#### EXTRACTED MATERIAL
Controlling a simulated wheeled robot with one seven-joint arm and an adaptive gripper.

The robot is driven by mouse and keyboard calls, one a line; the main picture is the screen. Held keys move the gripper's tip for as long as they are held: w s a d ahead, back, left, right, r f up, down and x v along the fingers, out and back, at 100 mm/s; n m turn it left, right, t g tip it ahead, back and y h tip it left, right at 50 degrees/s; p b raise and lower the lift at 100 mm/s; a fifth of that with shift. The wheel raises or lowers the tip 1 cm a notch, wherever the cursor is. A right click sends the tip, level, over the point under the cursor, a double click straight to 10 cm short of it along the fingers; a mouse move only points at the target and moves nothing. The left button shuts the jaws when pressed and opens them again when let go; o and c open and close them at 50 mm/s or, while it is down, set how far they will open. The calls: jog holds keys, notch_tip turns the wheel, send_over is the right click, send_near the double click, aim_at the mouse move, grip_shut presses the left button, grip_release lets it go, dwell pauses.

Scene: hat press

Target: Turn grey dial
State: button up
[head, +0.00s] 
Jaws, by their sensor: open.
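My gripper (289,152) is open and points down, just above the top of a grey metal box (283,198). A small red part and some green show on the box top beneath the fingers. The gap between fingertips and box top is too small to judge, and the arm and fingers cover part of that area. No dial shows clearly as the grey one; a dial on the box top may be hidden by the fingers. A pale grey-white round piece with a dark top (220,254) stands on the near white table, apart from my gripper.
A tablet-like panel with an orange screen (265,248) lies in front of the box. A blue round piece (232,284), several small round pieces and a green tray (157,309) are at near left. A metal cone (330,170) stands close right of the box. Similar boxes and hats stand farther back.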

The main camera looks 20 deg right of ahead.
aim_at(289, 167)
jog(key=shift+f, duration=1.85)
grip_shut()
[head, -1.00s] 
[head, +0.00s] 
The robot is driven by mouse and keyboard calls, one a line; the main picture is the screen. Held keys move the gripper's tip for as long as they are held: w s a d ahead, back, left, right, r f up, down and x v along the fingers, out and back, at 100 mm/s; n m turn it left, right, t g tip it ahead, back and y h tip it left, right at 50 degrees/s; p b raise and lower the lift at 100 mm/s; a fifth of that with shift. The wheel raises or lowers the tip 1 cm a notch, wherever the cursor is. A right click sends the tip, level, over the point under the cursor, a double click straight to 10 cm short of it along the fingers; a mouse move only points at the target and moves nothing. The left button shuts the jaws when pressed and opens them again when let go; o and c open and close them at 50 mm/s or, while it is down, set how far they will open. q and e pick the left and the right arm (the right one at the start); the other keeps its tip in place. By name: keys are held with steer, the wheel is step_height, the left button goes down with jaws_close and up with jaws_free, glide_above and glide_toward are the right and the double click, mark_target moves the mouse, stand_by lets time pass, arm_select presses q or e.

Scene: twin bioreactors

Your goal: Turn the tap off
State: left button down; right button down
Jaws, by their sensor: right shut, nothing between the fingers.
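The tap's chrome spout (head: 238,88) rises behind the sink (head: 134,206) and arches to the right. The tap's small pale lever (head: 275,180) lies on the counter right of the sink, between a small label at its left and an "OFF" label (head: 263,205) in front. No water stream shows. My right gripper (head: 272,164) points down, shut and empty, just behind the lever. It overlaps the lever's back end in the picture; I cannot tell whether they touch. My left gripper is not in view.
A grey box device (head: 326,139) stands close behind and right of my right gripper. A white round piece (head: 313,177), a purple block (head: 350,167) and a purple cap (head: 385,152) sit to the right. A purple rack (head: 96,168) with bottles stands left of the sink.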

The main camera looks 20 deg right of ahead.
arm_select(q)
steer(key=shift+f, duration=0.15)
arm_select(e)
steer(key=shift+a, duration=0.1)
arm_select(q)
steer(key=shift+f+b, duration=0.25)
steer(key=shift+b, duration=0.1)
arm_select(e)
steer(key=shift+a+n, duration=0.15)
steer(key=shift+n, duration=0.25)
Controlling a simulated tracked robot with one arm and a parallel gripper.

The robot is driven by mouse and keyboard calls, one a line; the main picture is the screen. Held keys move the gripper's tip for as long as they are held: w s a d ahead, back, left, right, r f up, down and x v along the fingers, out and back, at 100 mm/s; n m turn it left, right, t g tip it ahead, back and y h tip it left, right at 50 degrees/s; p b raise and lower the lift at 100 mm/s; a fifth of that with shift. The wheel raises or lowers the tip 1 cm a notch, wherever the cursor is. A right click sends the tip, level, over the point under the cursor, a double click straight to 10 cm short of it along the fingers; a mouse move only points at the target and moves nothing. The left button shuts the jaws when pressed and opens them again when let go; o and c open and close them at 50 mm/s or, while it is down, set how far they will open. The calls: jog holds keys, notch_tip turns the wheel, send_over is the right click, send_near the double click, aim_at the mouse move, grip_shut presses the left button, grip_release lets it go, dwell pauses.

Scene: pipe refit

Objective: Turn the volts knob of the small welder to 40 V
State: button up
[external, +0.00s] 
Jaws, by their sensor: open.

#### EXERCISE DESCRIPTION
Restate all of the entries above precisely.

#### RESPONSE FOR THIS EXERCISE
Controlling a simulated wheeled robot with one seven-joint arm and an adaptive gripper.

The robot is driven by mouse and keyboard calls, one a line; the main picture is the screen. Held keys move the gripper's tip for as long as they are held: w s a d ahead, back, left, right, r f up, down and x v along the fingers, out and back, at 100 mm/s; n m turn it left, right, t g tip it ahead, back and y h tip it left, right at 50 degrees/s; p b raise and lower the lift at 100 mm/s; a fifth of that with shift. The wheel raises or lowers the tip 1 cm a notch, wherever the cursor is. A right click sends the tip, level, over the point under the cursor, a double click straight to 10 cm short of it along the fingers; a mouse move only points at the target and moves nothing. The left button shuts the jaws when pressed and opens them again when let go; o and c open and close them at 50 mm/s or, while it is down, set how far they will open. The calls: jog holds keys, notch_tip turns the wheel, send_over is the right click, send_near the double click, aim_at the mouse move, grip_shut presses the left button, grip_release lets it go, dwell pauses.

Scene: hat press

Target: Turn grey dial
State: button up
[head, +0.00s] 
Jaws, by their sensor: open.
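My gripper (289,152) is open and points down, just above the top of a grey metal box (283,198). A small red part and some green show on the box top beneath the fingers. The gap between fingertips and box top is too small to judge, and the arm and fingers cover part of that area. No dial shows clearly as the grey one; a dial on the box top may be hidden by the fingers. A pale grey-white round piece with a dark top (220,254) stands on the near white table, apart from my gripper.
A tablet-like panel with an orange screen (265,248) lies in front of the box. A blue round piece (232,284), several small round pieces and a green tray (157,309) are at near left. A metal cone (330,170) stands close right of the box. Similar boxes and hats stand farther back.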

The main camera looks 20 deg right of ahead.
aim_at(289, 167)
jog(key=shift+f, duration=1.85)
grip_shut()
[head, -1.00s] 
[head, +0.00s] 
The robot is driven by mouse and keyboard calls, one a line; the main picture is the screen. Held keys move the gripper's tip for as long as they are held: w s a d ahead, back, left, right, r f up, down and x v along the fingers, out and back, at 100 mm/s; n m turn it left, right, t g tip it ahead, back and y h tip it left, right at 50 degrees/s; p b raise and lower the lift at 100 mm/s; a fifth of that with shift. The wheel raises or lowers the tip 1 cm a notch, wherever the cursor is. A right click sends the tip, level, over the point under the cursor, a double click straight to 10 cm short of it along the fingers; a mouse move only points at the target and moves nothing. The left button shuts the jaws when pressed and opens them again when let go; o and c open and close them at 50 mm/s or, while it is down, set how far they will open. q and e pick the left and the right arm (the right one at the start); the other keeps its tip in place. By name: keys are held with steer, the wheel is step_height, the left button goes down with jaws_close and up with jaws_free, glide_above and glide_toward are the right and the double click, mark_target moves the mouse, stand_by lets time pass, arm_select presses q or e.

Scene: twin bioreactors

Your goal: Turn the tap off
State: left button down; right button down
Jaws, by their sensor: right shut, nothing between the fingers.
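The tap's chrome spout (head: 238,88) rises behind the sink (head: 134,206) and arches to the right. The tap's small pale lever (head: 275,180) lies on the counter right of the sink, between a small label at its left and an "OFF" label (head: 263,205) in front. No water stream shows. My right gripper (head: 272,164) points down, shut and empty, just behind the lever. It overlaps the lever's back end in the picture; I cannot tell whether they touch. My left gripper is not in view.
A grey box device (head: 326,139) stands close behind and right of my right gripper. A white round piece (head: 313,177), a purple block (head: 350,167) and a purple cap (head: 385,152) sit to the right. A purple rack (head: 96,168) with bottles stands left of the sink.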

The main camera looks 20 deg right of ahead.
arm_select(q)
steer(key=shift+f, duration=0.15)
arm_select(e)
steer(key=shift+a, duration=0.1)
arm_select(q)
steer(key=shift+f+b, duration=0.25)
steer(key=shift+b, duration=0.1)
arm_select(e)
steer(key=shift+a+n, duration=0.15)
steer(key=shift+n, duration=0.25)
Controlling a simulated tracked robot with one arm and a parallel gripper.

The robot is driven by mouse and keyboard calls, one a line; the main picture is the screen. Held keys move the gripper's tip for as long as they are held: w s a d ahead, back, left, right, r f up, down and x v along the fingers, out and back, at 100 mm/s; n m turn it left, right, t g tip it ahead, back and y h tip it left, right at 50 degrees/s; p b raise and lower the lift at 100 mm/s; a fifth of that with shift. The wheel raises or lowers the tip 1 cm a notch, wherever the cursor is. A right click sends the tip, level, over the point under the cursor, a double click straight to 10 cm short of it along the fingers; a mouse move only points at the target and moves nothing. The left button shuts the jaws when pressed and opens them again when let go; o and c open and close them at 50 mm/s or, while it is down, set how far they will open. The calls: jog holds keys, notch_tip turns the wheel, send_over is the right click, send_near the double click, aim_at the mouse move, grip_shut presses the left button, grip_release lets it go, dwell pauses.

Scene: pipe refit

Objective: Turn the volts knob of the small welder to 40 V
State: button up
[external, +0.00s] 
Jaws, by their sensor: open.

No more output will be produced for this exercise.